These three Gospels – Matthew, Mark, and Luke – are called the “Synoptics”.  A Greek prefix, syn means “together” or “with” while optikos, another Greek word, is “seen”.  Thus, synoptikos literally means “seen together”.  The Gospels of Matthew, Mark, and Luke are synoptikos because they look at Jesus, as it were, from the same point of view.  In their story of Jesus, the Synoptic Gospels have many similarities.  And the Transfiguration narrative, our Gospel for today, the Second Sunday of Lent, is one example of those similarities, except for one detail.


In the Mark’s version of the Lord’s Transfiguration, Mk 9:2-13, we read, “…Jesus took Peter, James and John with Him and led them up a high mountain, where they were all alone.  There He was transfigured before them.”  In Mt 17:1-13, we have almost a verbatim repetition: “…Jesus took Peter, James, and John, and led them to a high mountain by themselves.  There He was transfigured before them.”  But Luke, as we read in the Gospel (Cf. Lk 9:28-36) for this Mass, has this: “Jesus took Peter, John, and James and went up the mountain to pray.  While He was praying His face changed in appearance and His clothing became dazzling white.”

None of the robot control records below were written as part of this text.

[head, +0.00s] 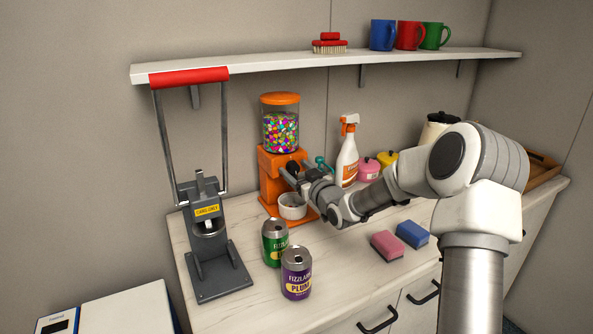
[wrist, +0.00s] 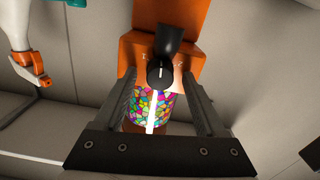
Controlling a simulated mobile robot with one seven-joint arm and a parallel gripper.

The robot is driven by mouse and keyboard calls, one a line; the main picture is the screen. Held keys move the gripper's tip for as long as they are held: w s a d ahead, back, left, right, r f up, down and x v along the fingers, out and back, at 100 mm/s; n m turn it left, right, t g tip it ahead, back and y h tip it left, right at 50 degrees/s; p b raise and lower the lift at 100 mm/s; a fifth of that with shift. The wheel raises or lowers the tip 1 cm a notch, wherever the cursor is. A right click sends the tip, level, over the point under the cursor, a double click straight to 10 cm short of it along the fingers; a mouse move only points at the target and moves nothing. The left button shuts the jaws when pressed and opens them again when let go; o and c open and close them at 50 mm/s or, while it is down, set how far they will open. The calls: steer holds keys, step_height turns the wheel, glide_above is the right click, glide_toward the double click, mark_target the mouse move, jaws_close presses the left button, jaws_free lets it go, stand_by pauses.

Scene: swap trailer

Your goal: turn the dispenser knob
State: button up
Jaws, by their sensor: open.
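The orange dispenser (head: 274,178) stands on the counter against the wall, with a clear jar of colourful candy (head: 281,131) on top and a white cup (head: 292,206) at its base. In the wrist view the black dispenser knob (wrist: 160,74) shows between the two fingers, with a white mark on its face. My gripper (wrist: 161,82) is open, its fingertips on either side of the knob; contact cannot be told. In the head view my gripper (head: 292,171) is at the dispenser's front, and it partly hides the knob.
A can crusher (head: 218,265) with a red handle stands to the left. Green (head: 275,244) and purple (head: 296,276) cans stand in front. A spray bottle (head: 347,155) stands right of the dispenser. Pink (head: 387,245) and blue (head: 412,234) sponges lie under my arm. A shelf (head: 290,62) runs above.

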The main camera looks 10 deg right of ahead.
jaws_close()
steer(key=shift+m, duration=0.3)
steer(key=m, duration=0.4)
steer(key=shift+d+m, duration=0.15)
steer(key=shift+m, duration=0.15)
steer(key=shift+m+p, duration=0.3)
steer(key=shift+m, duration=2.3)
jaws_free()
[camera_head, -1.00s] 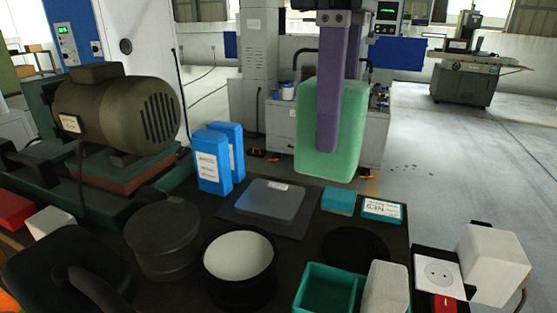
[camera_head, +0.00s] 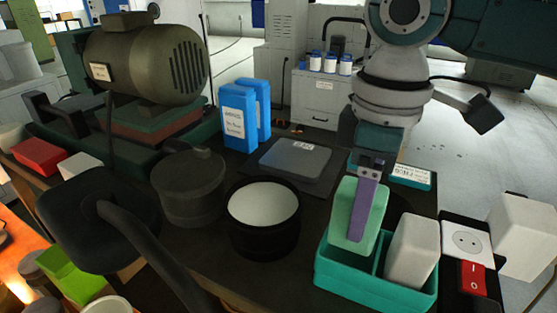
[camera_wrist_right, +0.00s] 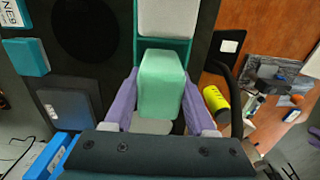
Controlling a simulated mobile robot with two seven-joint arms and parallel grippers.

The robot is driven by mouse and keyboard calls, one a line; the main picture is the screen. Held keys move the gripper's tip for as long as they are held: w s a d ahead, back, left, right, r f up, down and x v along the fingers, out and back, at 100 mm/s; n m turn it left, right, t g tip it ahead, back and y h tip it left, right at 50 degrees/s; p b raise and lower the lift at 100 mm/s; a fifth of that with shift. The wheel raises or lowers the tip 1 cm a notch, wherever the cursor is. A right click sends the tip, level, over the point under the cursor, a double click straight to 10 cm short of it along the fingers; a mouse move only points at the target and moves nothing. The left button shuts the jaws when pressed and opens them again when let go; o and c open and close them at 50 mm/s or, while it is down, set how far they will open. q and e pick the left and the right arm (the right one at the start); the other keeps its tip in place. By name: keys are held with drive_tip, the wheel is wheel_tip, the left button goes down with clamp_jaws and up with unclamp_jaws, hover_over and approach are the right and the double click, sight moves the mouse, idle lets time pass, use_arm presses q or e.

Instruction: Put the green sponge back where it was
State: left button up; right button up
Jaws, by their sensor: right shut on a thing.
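The green sponge (camera_head: 346,214) is a pale green block, held upright between the purple fingers of my right gripper (camera_head: 357,230). In the right wrist view the sponge (camera_wrist_right: 160,86) sits between both fingers. The teal tray (camera_head: 362,284) has two compartments. The sponge is at its left compartment, with its lower end at or just inside the rim; I cannot tell whether it touches the floor. A white block (camera_head: 411,250) stands in the right compartment. My left gripper does not show.
A black round container with a white top (camera_head: 263,204) stands left of the tray. A socket plate (camera_head: 466,242) and a red switch (camera_head: 472,279) lie to its right. A grey scale (camera_head: 295,159) and blue boxes (camera_head: 239,118) are behind. A dark curved arm (camera_head: 150,250) crosses the front left.

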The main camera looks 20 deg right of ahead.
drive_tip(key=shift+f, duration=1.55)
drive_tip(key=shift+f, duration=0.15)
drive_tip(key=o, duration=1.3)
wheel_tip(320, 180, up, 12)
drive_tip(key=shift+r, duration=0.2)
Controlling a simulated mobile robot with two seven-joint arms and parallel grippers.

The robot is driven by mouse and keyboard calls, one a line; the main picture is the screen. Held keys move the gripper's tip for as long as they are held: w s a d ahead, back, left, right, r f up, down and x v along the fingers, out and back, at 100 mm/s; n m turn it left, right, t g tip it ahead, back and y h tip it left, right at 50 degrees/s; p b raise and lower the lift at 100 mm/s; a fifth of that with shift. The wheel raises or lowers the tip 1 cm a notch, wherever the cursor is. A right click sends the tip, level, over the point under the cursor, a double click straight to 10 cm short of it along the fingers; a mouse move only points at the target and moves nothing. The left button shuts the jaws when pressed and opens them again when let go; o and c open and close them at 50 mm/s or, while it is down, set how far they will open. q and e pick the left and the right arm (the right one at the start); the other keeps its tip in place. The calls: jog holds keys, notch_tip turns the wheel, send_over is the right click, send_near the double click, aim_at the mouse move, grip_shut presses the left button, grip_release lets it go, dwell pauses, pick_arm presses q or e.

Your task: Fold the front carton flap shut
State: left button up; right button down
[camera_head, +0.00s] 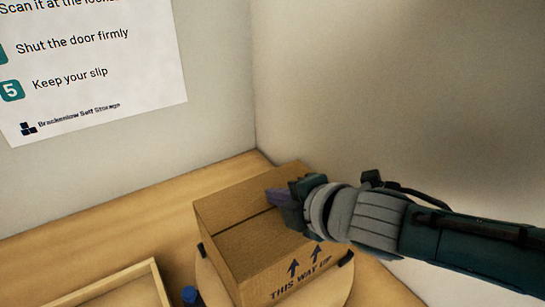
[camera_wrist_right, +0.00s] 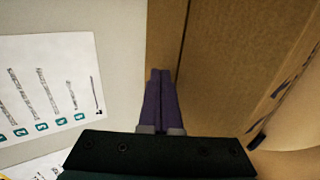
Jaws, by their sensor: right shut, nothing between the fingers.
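The brown cardboard carton (camera_head: 240,240) stands upright on a round wooden disc, with "THIS WAY UP" and two arrows printed on its front face. A dark seam crosses its top between two cardboard panels that look about level; I cannot tell whether either is fully down. My right gripper (camera_head: 272,195) is shut and empty, its purple fingers over the carton's top by the seam. In the right wrist view, its fingertips (camera_wrist_right: 160,72) lie over the cardboard (camera_wrist_right: 225,60), just left of the seam; I cannot tell if they touch. My left gripper is out of view.
The disc (camera_head: 335,290) has dark stops beside the carton. A shallow wooden tray (camera_head: 155,280) and a blue-topped object (camera_head: 189,294) stand left of it. Walls close in behind and at right; a printed sign (camera_head: 90,60) hangs at left. The wooden table (camera_head: 110,235) is clear at back left.

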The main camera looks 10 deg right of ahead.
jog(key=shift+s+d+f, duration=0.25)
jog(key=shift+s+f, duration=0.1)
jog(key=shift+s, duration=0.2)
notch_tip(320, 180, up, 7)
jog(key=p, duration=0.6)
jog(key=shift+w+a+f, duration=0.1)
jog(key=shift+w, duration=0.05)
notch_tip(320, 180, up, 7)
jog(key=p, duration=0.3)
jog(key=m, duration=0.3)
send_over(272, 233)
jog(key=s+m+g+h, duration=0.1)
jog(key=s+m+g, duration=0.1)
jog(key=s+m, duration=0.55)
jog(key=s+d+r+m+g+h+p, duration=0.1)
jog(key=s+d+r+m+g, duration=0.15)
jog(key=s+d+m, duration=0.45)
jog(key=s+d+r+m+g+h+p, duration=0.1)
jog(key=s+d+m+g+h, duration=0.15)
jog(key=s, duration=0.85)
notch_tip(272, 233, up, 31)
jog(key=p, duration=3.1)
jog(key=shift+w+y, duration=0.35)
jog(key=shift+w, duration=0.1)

Though essentially the same with Mark’s and Matthew’s accounts, Luke introduces a detail we quite often overlook in the Transfiguration narrative: prayer.  This, indeed, is a little feature in the story of the Lord’s Transfiguration but it spells a lot.  Moreover, I believe that whoever wrote the Gospel of Luke intentionally added this detail in the narrative.  Now we know why Jesus took Peter, James, and John, and led them up a high mountain.  Certainly, the Lord did so not to show off to His three closest friends, almost blinding them with the brightness of His glory.  Luke is very clear with Jesus’ intention in taking Peter, James, and John to a high mountain: He wanted to pray.  Jesus intended to pray either with them together or perhaps alone but in their company.  Prayer was Jesus’ purpose, not transfiguration.  But, by the Father’s design, it was “while He was praying” that Jesus was transfigured before the three disciples.

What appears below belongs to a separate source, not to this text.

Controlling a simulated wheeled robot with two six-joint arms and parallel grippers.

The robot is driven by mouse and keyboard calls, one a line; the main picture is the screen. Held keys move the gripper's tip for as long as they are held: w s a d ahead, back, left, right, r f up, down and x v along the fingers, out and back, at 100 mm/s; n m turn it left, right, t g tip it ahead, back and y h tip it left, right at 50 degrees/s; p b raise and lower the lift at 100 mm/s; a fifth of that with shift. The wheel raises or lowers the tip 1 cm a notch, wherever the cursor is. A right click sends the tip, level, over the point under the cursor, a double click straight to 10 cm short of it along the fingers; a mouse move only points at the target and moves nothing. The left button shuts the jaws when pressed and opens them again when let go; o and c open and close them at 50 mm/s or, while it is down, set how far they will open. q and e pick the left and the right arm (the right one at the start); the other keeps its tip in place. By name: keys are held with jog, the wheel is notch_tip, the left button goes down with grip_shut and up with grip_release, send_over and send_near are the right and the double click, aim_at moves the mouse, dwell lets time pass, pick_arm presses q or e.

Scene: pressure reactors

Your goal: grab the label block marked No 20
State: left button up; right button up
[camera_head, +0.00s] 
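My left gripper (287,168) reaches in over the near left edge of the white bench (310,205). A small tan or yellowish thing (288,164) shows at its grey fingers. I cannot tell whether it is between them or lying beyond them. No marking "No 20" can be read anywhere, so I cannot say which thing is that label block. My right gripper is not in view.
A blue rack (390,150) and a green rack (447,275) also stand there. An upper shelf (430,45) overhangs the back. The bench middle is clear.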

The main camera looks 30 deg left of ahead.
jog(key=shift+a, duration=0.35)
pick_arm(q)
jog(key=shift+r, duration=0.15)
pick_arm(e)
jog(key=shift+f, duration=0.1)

It is highly significant to note that, according to the Gospel of Luke, in the key moments of His life, Jesus is found praying.  In Lk 3:21-22, after He was baptized, Jesus is praying when the heavens open, the Holy Spirit descends on Him in the form of a dove, and the Father says, “You are my Son whom I love; with You I am well pleased.”  At the transfiguration, the Father speaks again, affirming that Jesus is indeed His Son, but now with a command given: “Listen to Him.”  In Lk 4:1-12, as I mentioned earlier in this reflection, Jesus is practically in a heightened experience of prayer when the devil tempts Him.  In Lk 22:39-42, Jesus is in intense prayer, too, when an angel from heaven came to Him in the garden of Gethsemane to strengthen Him as He agonizes over His impending death.  And, in the 24th chapter of Luke, Jesus, hanging on the cross, is actually praying as He utters His first and final words: “Father, forgive them for they know not what they are doing” (v. 34) and “Father, into Thy hands I commit My Spirit” (v. 46).  Truly, the key moments in the life of Jesus are not only moments in prayer but are prayerful moments, too.  And it is in these moments of deep communion with God that Jesus receives strength and much needed consolation from God who affirms Him as His Son, His Beloved, His Chosen One, on whom His favor rests.  As His true identity is made clear to Jesus so is God’s identity clearly manifested to Him: God is His Father who does not forsake Him but glorifies Him instead even in the midst of suffering and death.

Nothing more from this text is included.